In the fall of 1987, I had become enamored with punk rock and began playing in bands as a vocalist. My first band was a punk band, based out of Northborough, MA, originally called Candy Apple Abortions. However, the community center where we were going to play at refused to allow us to perform under that name so we chose the name Passive Resistance for the show. The gig happened at the Quinsigamond Village Community Center in December of 1987 and we broke up soon after. I would play with various people for the next two years or so before meeting Marc Wright from Webster. Marc and my friend Skully and I started the short-lived band Special K which also performed once – at the Worcester Artist Group in the spring of 1990. Funny enough, our drummer quit before the show, so the guitarist from Passive Resistance, Steve Digregorio, came up and played drums for us, It also had a calming effect as some of the skinheads in the crowd were becoming hostile towards us as we played and when Steve,a skinhead, got up and started playing with us, it settled the antagonizing element.

I would move to Michigan in 1991 and by the summer of the following year was involved with the local music scene. Besides putting on shows and DJ’ing at WCBN, I became the vocalist for the band Barbed Wire Play Pen for the next four years. The experience was cathartic and it is one of the most intense experiences of my life as we traveled across the state and constantly played shows which sometimes would break out into open riots.

With the end of Barbed Wire Play Pen, I decided to embrace a more eclectic approach to making music. I would begin to play keyboards and played percussion alongside performing vocal duties. This resulted in my first four-track recording session, eponymously known as the Holy Ghost EP. I also began to experiment with 1/4″ tape loops in the studios at WCBN which resulted in the unreleased Spool EP recorded in 1996 under the name Holy Ghost. In the late 1990s, I would participate in a couple short lived projects: Spicehole/Blessed Energy Recycler with Be Hussey, Thom Klepach, and Tom Hohlman. Then there was Wailing Wall with Chris “Box” Taylor and Steve Bradley. Under this name, we would record two songs for a never-released single, “The Al Gore Version of the Macarena.” Bradley and I would unite later for a project we did around 2000 that played a single show on New Year’s Eve known as Liberation Beat Threat, playing a killer version of Iggy’s “The Passenger.”

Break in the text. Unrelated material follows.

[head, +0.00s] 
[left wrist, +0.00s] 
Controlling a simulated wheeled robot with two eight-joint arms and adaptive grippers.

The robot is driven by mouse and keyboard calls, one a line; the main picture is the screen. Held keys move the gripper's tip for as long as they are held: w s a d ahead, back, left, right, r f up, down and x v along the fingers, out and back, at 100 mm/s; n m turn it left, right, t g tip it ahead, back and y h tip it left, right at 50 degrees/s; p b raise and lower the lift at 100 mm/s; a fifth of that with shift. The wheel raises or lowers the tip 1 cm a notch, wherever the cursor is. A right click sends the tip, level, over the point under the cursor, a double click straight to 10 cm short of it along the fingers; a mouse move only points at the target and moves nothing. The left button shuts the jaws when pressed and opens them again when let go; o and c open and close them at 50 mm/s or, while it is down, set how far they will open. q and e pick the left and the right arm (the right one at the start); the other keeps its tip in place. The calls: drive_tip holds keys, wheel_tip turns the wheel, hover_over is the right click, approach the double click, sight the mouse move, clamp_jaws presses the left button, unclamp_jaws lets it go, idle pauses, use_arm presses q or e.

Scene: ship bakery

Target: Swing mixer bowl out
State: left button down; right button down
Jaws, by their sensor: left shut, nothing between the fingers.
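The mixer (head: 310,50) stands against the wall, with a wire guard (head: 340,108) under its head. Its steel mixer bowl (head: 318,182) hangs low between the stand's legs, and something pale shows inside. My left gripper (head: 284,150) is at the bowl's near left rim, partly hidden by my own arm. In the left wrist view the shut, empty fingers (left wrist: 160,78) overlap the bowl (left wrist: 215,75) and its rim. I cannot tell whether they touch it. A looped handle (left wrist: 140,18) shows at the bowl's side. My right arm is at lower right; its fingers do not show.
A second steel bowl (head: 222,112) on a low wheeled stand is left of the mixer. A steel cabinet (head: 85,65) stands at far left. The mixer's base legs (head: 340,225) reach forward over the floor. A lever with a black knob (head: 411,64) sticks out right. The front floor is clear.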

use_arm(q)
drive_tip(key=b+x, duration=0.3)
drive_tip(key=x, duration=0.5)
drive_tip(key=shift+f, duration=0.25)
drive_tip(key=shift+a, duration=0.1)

Chris “Box” Taylor and Andy Furda and I would join forces in 2001 and form a “super-group” of sorts, the rock outfit Tomb of the Unknowns. The band had a moderate amount of success, performing a number of local shows and even alongside Denz Tek, Ron Asheton and Powertrane at the Rock and Roll Revival at the Blind Pig on November 10, 2001.

Following Tomb of the Unknown’s break-up, and a brief Barbed Wire Play Pen reunion in 2003, I decided to take a break from playing in bands. My argument has always been that playing in a band is like being in several different romantic relationships at once and it’s nearly impossible to keep everyone happy. The other issue is that all of the other members of the band are at the mercy of another member quitting. So, if the momentum is going and then a member decides to quit, it kills that momentum as the band needs to find a replacement member, integrate them, teach them the material, etc.

Deciding instead to forgo joining a band, I have spent the last two decades as a solo musician, having taught myself how to play guitar, bass, and keyboards. Using a drum machine and recording software, I record my own music and am currently writing music with the intention of performing live at a later date. Since 2006, I have put out a few different releases under the moniker of Autoerotick. In 2007, I self-released The Splendor of Wisdom & The Tragedy of Ignorance which came out in a limited CDR format. The unreleased Sacrifice EP was recorded in 2008 and has since been released.

My latest solo-project is The Archconfraternity which released a split album on No Sides Records with The Machinist in November of 2023.